Эмигрировав, Куперман первым делом показал свои «штрихи» Шагалу и тот сказал: «Молодой человек, я это давно прошел». Дарон, по слухам, вообще забросил живопись. Вполне возможно, ведь теперь у него богатая жена, коттэдж с видом на залив. Зачем ему теперь утруждать себя рисованием, тем более, что в Бельгии полно красивых женщин.
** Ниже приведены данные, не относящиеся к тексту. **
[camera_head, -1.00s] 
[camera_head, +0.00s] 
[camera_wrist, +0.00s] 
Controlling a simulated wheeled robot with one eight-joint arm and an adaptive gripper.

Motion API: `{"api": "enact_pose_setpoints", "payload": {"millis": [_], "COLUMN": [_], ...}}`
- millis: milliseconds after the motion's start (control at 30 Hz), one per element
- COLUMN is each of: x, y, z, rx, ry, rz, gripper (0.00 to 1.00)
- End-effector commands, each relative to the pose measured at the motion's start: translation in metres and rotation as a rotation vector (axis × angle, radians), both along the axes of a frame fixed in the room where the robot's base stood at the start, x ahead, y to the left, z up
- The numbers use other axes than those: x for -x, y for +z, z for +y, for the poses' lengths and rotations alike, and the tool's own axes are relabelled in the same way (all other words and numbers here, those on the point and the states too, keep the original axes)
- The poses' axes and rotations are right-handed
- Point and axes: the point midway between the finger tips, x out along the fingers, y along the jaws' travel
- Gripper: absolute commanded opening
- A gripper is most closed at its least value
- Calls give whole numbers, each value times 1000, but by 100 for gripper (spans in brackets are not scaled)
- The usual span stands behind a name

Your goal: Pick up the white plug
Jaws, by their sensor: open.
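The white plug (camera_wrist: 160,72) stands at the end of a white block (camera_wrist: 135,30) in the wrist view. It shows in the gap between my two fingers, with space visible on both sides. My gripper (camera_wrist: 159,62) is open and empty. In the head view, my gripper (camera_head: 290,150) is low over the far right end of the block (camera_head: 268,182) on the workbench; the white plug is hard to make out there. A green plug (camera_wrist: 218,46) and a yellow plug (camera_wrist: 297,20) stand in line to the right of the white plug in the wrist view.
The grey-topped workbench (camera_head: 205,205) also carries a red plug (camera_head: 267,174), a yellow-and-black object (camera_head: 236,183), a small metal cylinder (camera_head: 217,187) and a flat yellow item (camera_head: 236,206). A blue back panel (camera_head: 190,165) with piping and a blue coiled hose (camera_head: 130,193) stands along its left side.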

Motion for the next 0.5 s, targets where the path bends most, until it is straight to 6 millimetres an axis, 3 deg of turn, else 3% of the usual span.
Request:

Еще более безобразное отношение к художеству демонстрировал близкий приятель «монастырщиков» Валерий Красновский, которому было все равно, что делать, лишь бы получать деньги. Каким-то странным образом (по слухам, через «своих» в министерстве) он постоянно был главным художником: то на «Диафильме», то в издательствах; правда, из «Диафильма» его со скандалом выгнали, поскольку там он умудрялся под чужой фамилией оформлять лучшие ленты (делал плохо, ведь не имел «божьей искры») и сам себе (на то же подставное лицо) выписывать гонорары. Красновский одним из первых купил машину и кадрил симпатичных москвичек «на ходу». Во дворе мастерской он поставил импортный надувной гараж, который шатался точно гигантский студень (почему-то это чудище ему приходилось все время подкачивать).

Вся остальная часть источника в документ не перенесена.